I am standing with my back to the gate and facing the halls that would be camp rooms for three days.

Preparation:

I was tricked to be here. When, my aunt had first asked. I said no. But, she persisted with the implication of my absence in some activities which I could help. The arrangements had been made, she mentioned. I was angry, but I said yes.

Arrival:

As soon as I was dropped off at the site, I turned to leave. But I was broke.

I remained at the camp for three days, feeling useless and naive.

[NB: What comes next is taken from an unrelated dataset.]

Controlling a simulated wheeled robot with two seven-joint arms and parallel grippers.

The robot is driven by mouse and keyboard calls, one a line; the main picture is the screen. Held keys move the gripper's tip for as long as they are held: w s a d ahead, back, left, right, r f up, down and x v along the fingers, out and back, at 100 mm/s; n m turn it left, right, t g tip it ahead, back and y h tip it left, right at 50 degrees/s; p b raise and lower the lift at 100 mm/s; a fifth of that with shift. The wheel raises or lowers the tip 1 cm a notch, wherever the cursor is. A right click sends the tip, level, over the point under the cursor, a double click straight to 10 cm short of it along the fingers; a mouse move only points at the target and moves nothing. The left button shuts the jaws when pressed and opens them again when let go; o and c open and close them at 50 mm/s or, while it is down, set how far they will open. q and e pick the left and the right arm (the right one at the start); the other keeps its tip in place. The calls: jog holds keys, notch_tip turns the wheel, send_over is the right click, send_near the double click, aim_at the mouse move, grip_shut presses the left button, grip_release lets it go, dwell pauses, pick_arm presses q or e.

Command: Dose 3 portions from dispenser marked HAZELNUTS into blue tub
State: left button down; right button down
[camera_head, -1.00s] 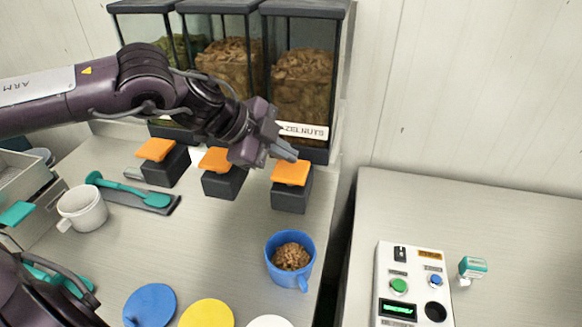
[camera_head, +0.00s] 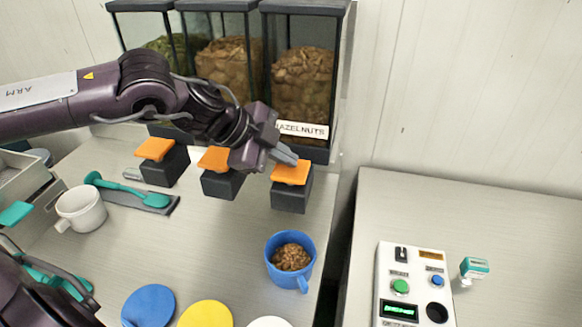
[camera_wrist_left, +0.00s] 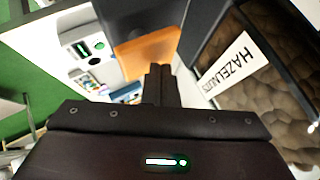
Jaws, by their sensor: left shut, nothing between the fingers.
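The dispenser marked HAZELNUTS (camera_head: 302,85) is the rightmost of three clear bins and is filled with brown pieces. Its label also shows in the left wrist view (camera_wrist_left: 240,67). Its orange lever (camera_head: 291,173) sits on a dark block below; the lever also shows in the left wrist view (camera_wrist_left: 145,52). My left gripper (camera_head: 288,157) is shut and empty, its fingertips at the lever's back edge; I cannot tell whether they touch. The blue tub (camera_head: 273,262) stands upright in front of that dispenser, with brown pieces inside. My right gripper is not in view.
Two more dispensers with orange levers (camera_head: 214,158) stand to the left. A white mug (camera_head: 80,208) and teal scoop (camera_head: 152,199) lie left. Blue (camera_head: 149,305), yellow (camera_head: 206,315) and white discs are in front. A control box (camera_head: 412,270) stands on the right table.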

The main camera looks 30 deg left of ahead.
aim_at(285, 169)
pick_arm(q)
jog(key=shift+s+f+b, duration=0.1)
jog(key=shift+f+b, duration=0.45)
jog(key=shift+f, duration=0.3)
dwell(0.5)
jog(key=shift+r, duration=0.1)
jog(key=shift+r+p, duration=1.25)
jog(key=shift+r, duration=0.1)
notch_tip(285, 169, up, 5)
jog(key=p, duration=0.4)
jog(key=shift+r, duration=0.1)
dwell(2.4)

For the third time in my entire life, I had felt loneliness in a crowd.

Experience:

The camp had rules.  Like scarves on for ladies, lights out after 11pm, and some very specific rules that the leader of my little group also stressed with a passion that I detested.

I was forced to listen to the leader berate my guts to frown in detest of her precious rules.

I was broke, stucked and less excited for my future.

Time:

But, I had enough time to think.

I realized that I’d sent myself to a place that would make me hate myself, my aunt, and the world.

Reflections:

I had been afraid to keep saying no to her.

I was afraid to say no.

I just couldn’t stand up for myself, even in an imperfect way.

And, it was easy to hate.

Lesson:

I became drawn to making things with my hands. To earn enough to escape.

I took a window blind making course. I wrote more often, and improved my graphic designs.

Departure:

The camp was never where I wanted to be. But there,  I chose whom I didn’t want to be.